Exhibition: ‘Art Nouveau in the Netherlands’

Plenty visitors, me included, loved the recent Art Deco & Paul Poiret exhibition at The Hague’s Gemeentemuseum. This exhibition, now closed, raised expectations high for ‘Art Nouveau in the Netherlands’, at the same museum.

Art Nouveau flourished internationally roughly between 1890 to 1910. It went by various names in various countries. It involved art, architecture, applied art – and more.

Its roots lay in Asian art (f.i. Japanese prints), the British Arts & Crafts movement and Pre-Raphaelites, as well as architecture manuals like one written by French Eugène Viollet-le-Duc.

Who does not know Horta, Lalique, Tiffany, Gallé, Guimard, van de Velde, Klimt and many other artists creating work in this international style. Posters designed by Mucha, Steinlen, Beardsley and others continue to be popular. Art Nouveau sells – as an exhibition at the Amsterdam Hermitage in 2007 showed.

Art Nouveau in the Netherlands?

But Art Nouveau, Jugendstil, Liberty and dour, dull Holland? Surprise: the Netherlands did have its Art Nouveau phase. However, it never erupted into a full-blown hype as in say Paris, Brussels, Vienna and plenty other places.

A screen in the exhibition

The Dutch version is also more subdued. Examples seem closer to German and Austrian versions of the international style. No Horta, Mucha, Lalique here!

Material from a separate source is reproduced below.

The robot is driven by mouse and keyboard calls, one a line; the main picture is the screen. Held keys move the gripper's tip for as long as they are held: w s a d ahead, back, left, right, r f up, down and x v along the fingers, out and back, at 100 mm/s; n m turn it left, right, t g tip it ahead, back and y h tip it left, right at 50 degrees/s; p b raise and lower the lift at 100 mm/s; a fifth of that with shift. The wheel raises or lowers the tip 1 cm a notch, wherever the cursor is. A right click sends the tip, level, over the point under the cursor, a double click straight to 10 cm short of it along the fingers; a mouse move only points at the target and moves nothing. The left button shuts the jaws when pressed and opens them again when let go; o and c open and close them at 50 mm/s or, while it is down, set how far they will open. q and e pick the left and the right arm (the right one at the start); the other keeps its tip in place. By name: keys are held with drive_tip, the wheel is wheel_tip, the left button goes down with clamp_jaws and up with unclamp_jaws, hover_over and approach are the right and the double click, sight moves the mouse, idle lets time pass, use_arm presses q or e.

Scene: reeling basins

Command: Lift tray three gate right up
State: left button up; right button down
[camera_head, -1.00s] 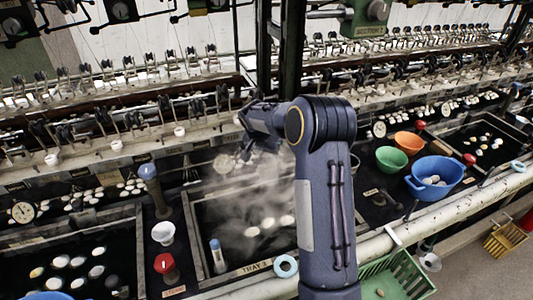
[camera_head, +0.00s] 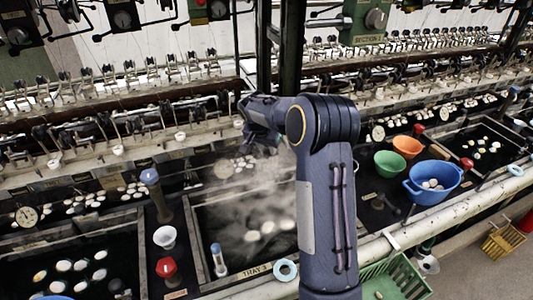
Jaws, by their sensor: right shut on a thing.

The Hague’s Gemeentemuseum focuses on the period 1884 – 1914 and places whatever it exhibits ‘in a broader context’. By stretching the period, objects are included which pre- and post-date the eruption of Art Nouveau on the international scene. Having to do this, already should have rung alarm-bells.

Over 350 objects in this exhibition include works by artists like Jan Toorop, van den Bosch, Anna Sipkema, Theo Nieuwenhuis, Jan Eisenloeffel, Johan Thorn Prikker, Karel de Bazel, Berlage and other Dutch artists and designers. No – I was unfamiliar with these names as well.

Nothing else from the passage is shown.